Many Persons Have Wondered Why It Was Thus Named—
President Wilson Suggested It.

Sergeant Major John W. Ball, a well known Des Moines newspaper man, who is with the 168th Infantry, has written from Camp Albert Mills, at Hempstead, N. Y., telling something in regard to how the Rainbow Division came to be known by this name, and we have heard a number of Leon people ask the question, but no one was able to give an answer to the question. Sergeant Ball writes:

Why was the Forty-second division, the National Guard organization honored with the first call to service in France, named the Rainbow Division?

That is a question which has puzzled many since the men were called out.

An answer came yesterday when Secretary of War, Newton D. Baker, and Chief of the General Staff Major General Tasker H. Bliss visited Camp Mills to review the soldiers preparing for the trenches overseas. For my information on the subject, I am indebted to Lieut. Col. Matthew A. Tinley, of the One Hundred and Sixty-eighth (Iowa) regiment.

The idea of a National Guard Division comprising practically every section of the country had its origin with President Wilson, it develops. He submitted it to Secretary Baker who told the general staff to make plans for organizing such a division for immediate service abroad. In the general staff, it received further endorsement.

When finally the plans were completed they were laid before Secretary Baker for his approval. Twenty-six and the District of Columbia were represented and the territory from which the men were drawn was marked in a sort of semi-circle on a map on which every state was set in a different color.

The secretary of war studied the map a moment and then remarked: “It forms a regular bow, doesn’t it?”

Some one amplified the secretary’s remark by pointing at the multi-colored map and remarking: “Yes, a rainbow. The emblem of hope for this country.”

The division was named.

Iowa Men Reporting to Camp Dodge To Be Specifically Assigned.

The majority of Iowa’s selective men who were called to the colors for duty with the Eighty-eighth division of the national guard at Camp Dodge in the third and fourth increments will go to the two provisional regiments of the 163rd depot brigade.

This course, it is believed, will be pursued as soon as Iowa’s two regiments—the 350th Infantry and 339th artillery—have been brought to war strength by the assignment of selective men still to report.

The depot brigade is a supply organization in which men are trained to fill up the ranks of brigades at the front depleted by casualties.

The strength of the 350th infantry comprising recruits from the southern counties of Iowa now is 2,327 men. The war strength of the 339th field artillery comprising men from the three northern tiers of counties in the state is 1,225. The war strength of this regiment is about 1,600 men.

With the arrival of recruits called to the colors with the third increment it is believed these regiments soon will be brought to war strength by the assignment of additional men.

When this has been done the majority of those recruits remaining will go to the depot brigade in the regiment commanded by Col. H. J. Price.

Those who are not assigned to the depot brigade will be the men who show special qualifications for some particular branch of the service, such as the machine gun battalion, the engineers or the signal corps battalion. These units still are below war strength and will require men of good physique or who have had special training.

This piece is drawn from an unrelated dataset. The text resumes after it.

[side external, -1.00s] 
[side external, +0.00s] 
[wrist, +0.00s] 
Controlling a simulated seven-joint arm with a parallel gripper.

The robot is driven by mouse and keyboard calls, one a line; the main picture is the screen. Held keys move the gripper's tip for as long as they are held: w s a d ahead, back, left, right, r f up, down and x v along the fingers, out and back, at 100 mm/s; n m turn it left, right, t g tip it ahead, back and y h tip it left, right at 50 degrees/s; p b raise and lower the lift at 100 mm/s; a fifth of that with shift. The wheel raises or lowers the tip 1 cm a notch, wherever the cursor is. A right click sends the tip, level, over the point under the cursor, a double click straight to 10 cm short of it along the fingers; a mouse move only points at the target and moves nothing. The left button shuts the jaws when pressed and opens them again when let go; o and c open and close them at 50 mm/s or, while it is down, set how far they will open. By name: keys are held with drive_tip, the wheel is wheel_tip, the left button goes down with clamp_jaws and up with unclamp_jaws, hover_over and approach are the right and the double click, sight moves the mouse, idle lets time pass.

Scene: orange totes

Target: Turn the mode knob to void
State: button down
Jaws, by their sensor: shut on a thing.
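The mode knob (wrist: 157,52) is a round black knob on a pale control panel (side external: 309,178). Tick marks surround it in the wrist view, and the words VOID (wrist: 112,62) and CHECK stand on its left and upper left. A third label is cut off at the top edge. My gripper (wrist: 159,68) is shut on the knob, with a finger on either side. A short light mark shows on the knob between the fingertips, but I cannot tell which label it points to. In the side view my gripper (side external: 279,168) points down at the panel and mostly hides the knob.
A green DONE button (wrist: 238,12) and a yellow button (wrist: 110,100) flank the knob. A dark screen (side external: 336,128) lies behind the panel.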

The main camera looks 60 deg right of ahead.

It is estimated that approximately 1,750 men are needed to bring the 350th Infantry and the 339th field artillery at Camp Dodge to war strength.

In this event there will be about 6,000 selected men from Iowa go into the depot brigade from the balance of the selected men to report from the state.

The depot brigade is a new unit in the organization of American military forces. Its principal duty, officers say, is to train men for all branches of the service.

The brigade as an organization probably never will be on the battle front proper although the men who are trained in the brigade will be sent directly into the front line trenches as well as elsewhere.